The concept of the present disclosure is based, inter alia, on a two-stage etching process for a back-side cavity 208. The back-side cavity 208 of a MEMS microphone should normally have approximately the same shape and size as the membrane 203. However, in the case of a two-stage etching process, in accordance with the concept of the present disclosure, the cavity 208 can turn out to be larger than the membrane 203, and the shape is moreover independent.

Consequently, this technique allows the size of the back volume 250 to be artificially enlarged. This can be utilized to produce a considerable back volume 250 at the wafer level (see e.g. FIG. 3). Apart from that, the back volume 250 can additionally be closed with a covering wafer 240, which can be mounted by means of wafer-to-wafer bonding processes.

In one simple embodiment, solder pads 205 for second level packaging can be arranged on the front side 201 of the unit 100. Accordingly, the MEMS microphone 100 would be embodied as a so-called top port microphone.

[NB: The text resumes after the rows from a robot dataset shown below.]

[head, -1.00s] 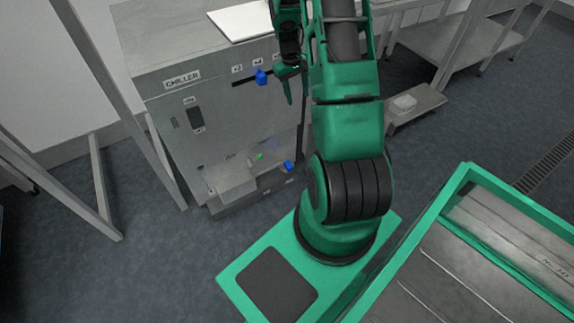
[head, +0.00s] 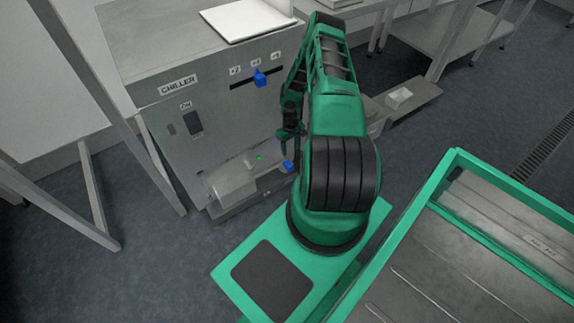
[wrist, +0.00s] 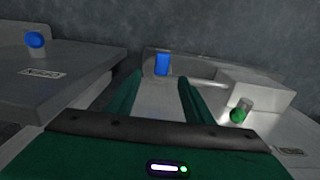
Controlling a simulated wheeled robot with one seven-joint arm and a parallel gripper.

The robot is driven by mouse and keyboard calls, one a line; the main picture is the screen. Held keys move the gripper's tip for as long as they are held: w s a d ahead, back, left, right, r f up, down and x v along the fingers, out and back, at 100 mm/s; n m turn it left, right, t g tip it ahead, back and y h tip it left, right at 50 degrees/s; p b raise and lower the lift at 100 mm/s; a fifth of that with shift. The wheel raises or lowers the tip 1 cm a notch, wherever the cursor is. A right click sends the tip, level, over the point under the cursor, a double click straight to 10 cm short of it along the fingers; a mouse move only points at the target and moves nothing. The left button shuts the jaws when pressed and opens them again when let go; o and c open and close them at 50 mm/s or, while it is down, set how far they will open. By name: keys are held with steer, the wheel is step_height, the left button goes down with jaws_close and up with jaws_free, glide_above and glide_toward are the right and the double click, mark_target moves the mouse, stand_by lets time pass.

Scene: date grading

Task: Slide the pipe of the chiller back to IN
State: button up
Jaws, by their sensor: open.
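The chiller (head: 165,120) is a grey cabinet at the left in the head view. Low on its front, a short metal pipe (wrist: 208,84) runs beside a box-shaped housing (head: 232,182). A blue knob (head: 287,166) sits by the pipe's right end in the head view. In the wrist view this blue knob (wrist: 162,64) shows between my fingers, beyond their tips. My gripper (head: 290,152) is open and empty, close above the knob. I cannot tell whether a finger touches it. No IN mark is readable.
A second blue knob (head: 260,78) sits in the slot on the chiller's upper front. A steel frame leg (head: 150,150) stands left of the chiller. A green-edged tray (head: 455,165) is at the right.

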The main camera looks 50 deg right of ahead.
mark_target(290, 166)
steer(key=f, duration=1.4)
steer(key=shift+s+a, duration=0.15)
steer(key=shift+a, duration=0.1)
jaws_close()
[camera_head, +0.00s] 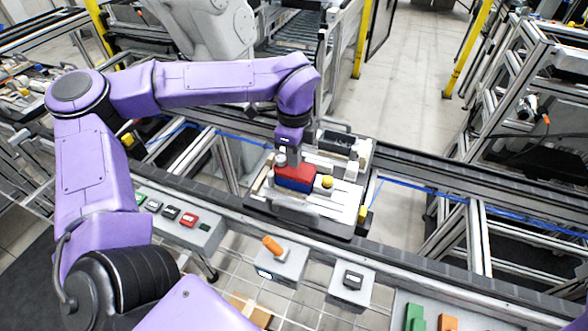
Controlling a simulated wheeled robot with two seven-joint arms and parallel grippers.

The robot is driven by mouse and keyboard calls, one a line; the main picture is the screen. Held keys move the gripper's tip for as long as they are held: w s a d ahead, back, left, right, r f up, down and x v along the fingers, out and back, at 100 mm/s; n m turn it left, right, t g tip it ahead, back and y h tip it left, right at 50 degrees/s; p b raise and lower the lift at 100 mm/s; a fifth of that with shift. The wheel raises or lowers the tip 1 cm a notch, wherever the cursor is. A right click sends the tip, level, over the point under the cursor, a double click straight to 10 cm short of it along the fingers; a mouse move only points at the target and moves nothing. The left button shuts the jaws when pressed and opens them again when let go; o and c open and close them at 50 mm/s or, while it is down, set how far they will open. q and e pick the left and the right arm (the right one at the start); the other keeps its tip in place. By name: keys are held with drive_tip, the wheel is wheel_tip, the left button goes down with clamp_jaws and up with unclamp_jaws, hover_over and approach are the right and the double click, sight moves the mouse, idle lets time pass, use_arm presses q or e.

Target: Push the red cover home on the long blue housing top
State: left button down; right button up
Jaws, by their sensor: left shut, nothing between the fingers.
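The red cover (297,173) sits on top of the long blue housing (294,185), which stands on the pallet fixture (329,211). I cannot tell whether a gap is left between cover and housing. My left gripper (294,163) points down from above and its shut fingertips are at the top of the red cover, touching it or very close. The fingers hold nothing. My right gripper does not show.
A yellow-topped peg (327,182) stands just right of the housing, and a pale cylinder (281,160) to its left. A black tray (337,142) lies behind. A button box with an orange knob (272,245) is in front. The conveyor rail (450,185) is clear to the right.

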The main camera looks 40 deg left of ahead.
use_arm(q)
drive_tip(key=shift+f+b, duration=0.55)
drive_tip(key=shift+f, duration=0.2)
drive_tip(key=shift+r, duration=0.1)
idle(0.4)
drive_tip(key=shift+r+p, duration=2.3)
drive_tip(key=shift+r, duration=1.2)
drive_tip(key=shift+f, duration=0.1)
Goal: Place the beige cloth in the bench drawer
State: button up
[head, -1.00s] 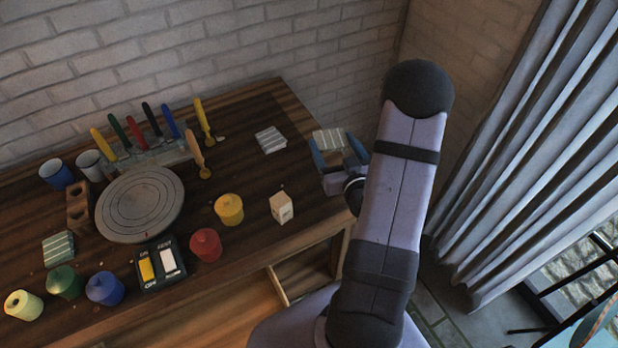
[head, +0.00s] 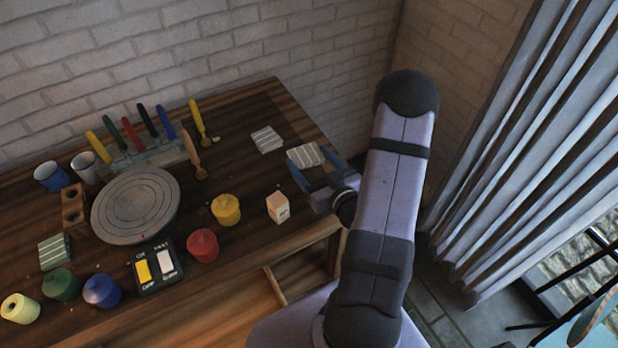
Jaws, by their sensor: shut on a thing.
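My gripper (head: 317,168) is at the right end of the bench, shut on a beige striped cloth (head: 305,155) between its two blue fingers. The held cloth looks to be above the bench's right edge; its exact height is hard to tell. The bench drawer (head: 301,277) shows under the front right of the bench top, pulled open, with a pale wooden front rim and side. My gripper is above and behind it in the picture. My arm hides part of the drawer's right side.
Another pale striped cloth (head: 267,139) lies on the bench, left of my gripper. A small carton (head: 278,207), yellow pot (head: 226,209) and red pot (head: 203,246) stand near the front edge. A green striped cloth (head: 55,251) and turntable (head: 136,205) are further left.

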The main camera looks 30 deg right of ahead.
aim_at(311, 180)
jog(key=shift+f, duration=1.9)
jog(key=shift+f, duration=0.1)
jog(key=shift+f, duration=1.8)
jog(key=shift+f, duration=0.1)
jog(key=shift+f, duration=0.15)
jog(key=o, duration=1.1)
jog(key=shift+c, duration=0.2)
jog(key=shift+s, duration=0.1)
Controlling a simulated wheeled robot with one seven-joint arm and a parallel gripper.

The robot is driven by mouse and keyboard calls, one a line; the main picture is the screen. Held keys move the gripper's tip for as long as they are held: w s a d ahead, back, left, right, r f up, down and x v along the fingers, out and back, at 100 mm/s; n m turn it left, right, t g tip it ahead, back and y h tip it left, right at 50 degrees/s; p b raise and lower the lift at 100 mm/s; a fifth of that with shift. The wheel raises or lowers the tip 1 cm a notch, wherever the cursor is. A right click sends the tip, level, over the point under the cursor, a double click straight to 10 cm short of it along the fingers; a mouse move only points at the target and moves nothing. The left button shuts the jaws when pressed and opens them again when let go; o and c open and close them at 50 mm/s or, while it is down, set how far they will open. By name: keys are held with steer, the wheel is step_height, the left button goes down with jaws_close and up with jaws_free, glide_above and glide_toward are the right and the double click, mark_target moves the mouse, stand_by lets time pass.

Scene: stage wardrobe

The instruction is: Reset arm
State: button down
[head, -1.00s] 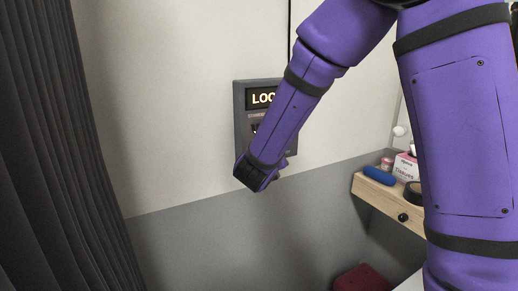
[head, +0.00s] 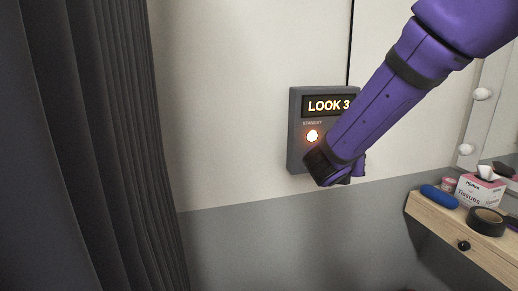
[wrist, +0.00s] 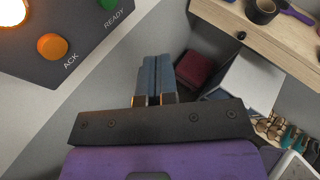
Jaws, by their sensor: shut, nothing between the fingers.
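My arm reaches in from the upper right of the head view, with my gripper (head: 340,176) pointing away by the wall panel's lower right. Its fingers are mostly hidden in the head view. In the wrist view my gripper (wrist: 155,80) shows its two dark fingers pressed together with nothing between them. The grey wall panel (head: 296,120) reads "LOOK 3" and has a lit "STANDBY" lamp (head: 312,135). Its lower part is hidden by my arm. In the wrist view an orange ACK button (wrist: 52,46) and a green READY button (wrist: 108,3) show, apart from the fingers.
A dark curtain (head: 90,150) hangs at the left. A wooden shelf with a drawer (head: 450,236) at the right holds a tissue box (head: 478,190), a blue roll (head: 438,196) and black tape (head: 487,222). A dark red item (wrist: 195,70) and shoes (wrist: 280,130) lie below.

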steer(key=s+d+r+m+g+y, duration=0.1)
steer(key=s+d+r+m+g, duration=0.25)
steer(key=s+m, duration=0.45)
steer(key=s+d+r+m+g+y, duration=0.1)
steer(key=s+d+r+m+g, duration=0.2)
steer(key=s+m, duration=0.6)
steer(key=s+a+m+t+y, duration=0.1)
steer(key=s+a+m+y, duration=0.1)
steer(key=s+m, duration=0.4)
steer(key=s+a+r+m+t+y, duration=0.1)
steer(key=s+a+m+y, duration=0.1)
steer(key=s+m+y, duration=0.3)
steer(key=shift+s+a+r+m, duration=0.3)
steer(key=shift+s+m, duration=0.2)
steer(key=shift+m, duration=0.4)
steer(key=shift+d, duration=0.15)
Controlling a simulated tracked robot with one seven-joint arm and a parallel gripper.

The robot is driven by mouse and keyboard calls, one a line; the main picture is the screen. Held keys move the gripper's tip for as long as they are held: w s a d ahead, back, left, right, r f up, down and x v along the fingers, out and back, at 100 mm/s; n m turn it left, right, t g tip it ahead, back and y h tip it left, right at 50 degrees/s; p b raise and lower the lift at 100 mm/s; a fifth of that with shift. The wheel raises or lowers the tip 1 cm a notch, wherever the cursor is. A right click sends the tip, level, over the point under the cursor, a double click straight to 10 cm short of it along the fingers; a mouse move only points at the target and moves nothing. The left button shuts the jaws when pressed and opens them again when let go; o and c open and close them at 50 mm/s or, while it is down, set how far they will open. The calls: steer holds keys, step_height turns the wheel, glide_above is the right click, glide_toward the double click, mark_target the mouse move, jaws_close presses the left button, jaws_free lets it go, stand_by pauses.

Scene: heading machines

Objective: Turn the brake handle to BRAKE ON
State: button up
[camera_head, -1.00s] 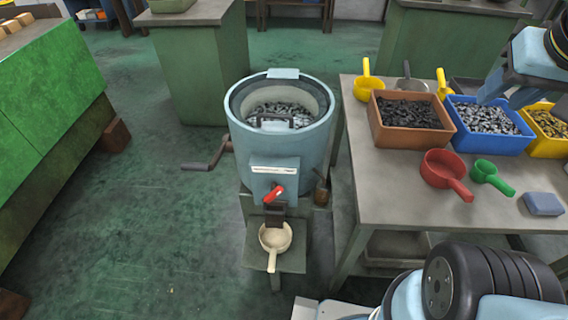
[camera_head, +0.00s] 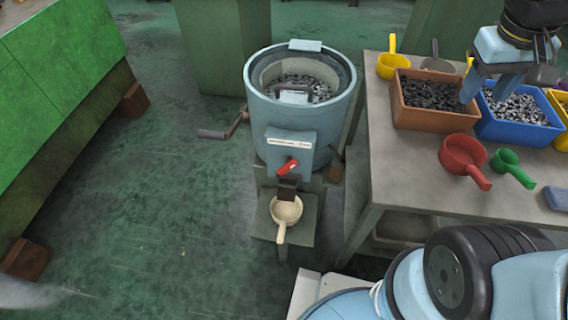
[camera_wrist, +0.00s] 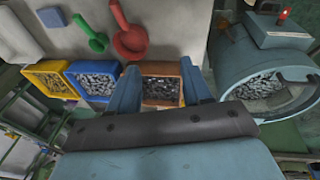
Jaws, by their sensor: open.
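A light-blue drum machine (camera_head: 290,115) stands left of the bench, filled with small grey pieces. A red handle (camera_head: 288,167) sits on its front plate, under a white label too small to read; I take it for the brake handle. It points down and to the left. A crank (camera_head: 225,130) sticks out of the drum's left side. My gripper (camera_head: 491,90) is open and empty above the bins at the right. In the wrist view my gripper (camera_wrist: 163,88) has its fingers apart over the orange bin, with the drum (camera_wrist: 265,75) to the right.
A bench (camera_head: 405,185) carries an orange bin (camera_head: 430,115), a blue bin (camera_head: 515,128), a red scoop (camera_head: 465,155), a green scoop (camera_head: 510,165) and a yellow scoop (camera_head: 392,62). A cream scoop (camera_head: 286,210) sits below the drum's spout. Open green floor lies left of the drum.

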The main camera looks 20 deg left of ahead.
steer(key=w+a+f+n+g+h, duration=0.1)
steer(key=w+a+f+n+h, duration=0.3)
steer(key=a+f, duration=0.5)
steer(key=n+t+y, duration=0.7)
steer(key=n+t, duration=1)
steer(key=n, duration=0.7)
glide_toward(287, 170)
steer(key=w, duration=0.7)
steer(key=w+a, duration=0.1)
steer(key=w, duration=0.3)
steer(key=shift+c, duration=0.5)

FIGS. 11A to 11J show some exemplary embodiments. One fundamental concept consists in forming the back volume 250 jointly with the back-side cavity 208 of the MEMS component 100 by carrying out a two-stage photolithography and a two-stage etching process. A series of additional options in respect of method steps can be implementable, and some parts can optionally be removable, such as the covering 301, for example, without in so doing adversely affecting the fundamental concept of the present disclosure.

The MEMS sound transducer element 100 and respectively the method for producing a MEMS sound transducer element 100 can furthermore be implementable in the form of the following conceivable exemplary embodiments.

A method for producing a MEMS sound transducer element (100) comprising the following steps: providing a first substrate (200) having a first substrate side (201), an opposite second substrate side (202) and a membrane layer (203) arranged on the first substrate side (201), carrying out first etching from the second substrate side (202) in a first surface section (221), which is situated opposite the membrane layer (203), as far as a first depth (d1), carrying out second etching from the second substrate side (202) in a second surface section (222), which is larger than the first surface section (221) and includes the first surface section (221), in order to expose the membrane layer (203) in the first surface section (221) and to produce a back volume for the membrane layer (203).

The method according to exemplary embodiment 1, furthermore comprising applying a cover (240) on the second substrate side (202), wherein the cover (240) together with the first substrate (200) forms a closed cavity (208), which provides the back volume for the membrane layer (203).

The method according to exemplary embodiment 1, wherein, before the first etching, a first etching mask (211) is arranged on the second substrate side (202) whilst omitting the first surface section (221) situated opposite the membrane layer (203), and wherein the first etching is effected using the first etching mask (211).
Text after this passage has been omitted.